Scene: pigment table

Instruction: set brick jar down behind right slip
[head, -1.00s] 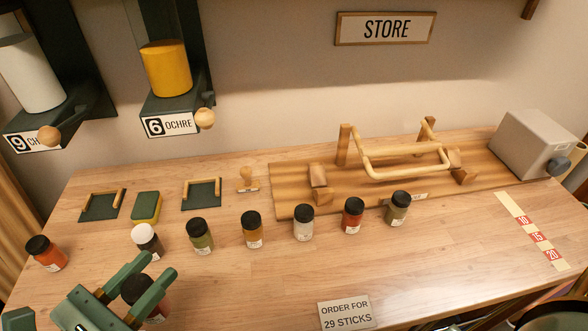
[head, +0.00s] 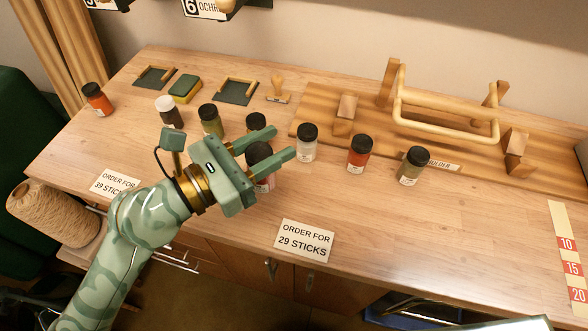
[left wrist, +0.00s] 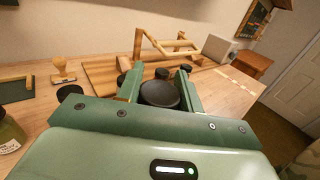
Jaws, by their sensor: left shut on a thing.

========================================================================

- Exercise goal
The lines to write out run from the one containing "[left wrist, +0.00s]" through the final line of the material above, both included; write them out exactly, with no pictures.

- Answer for this exercise
[left wrist, +0.00s] 
Jaws, by their sensor: left shut on a thing.

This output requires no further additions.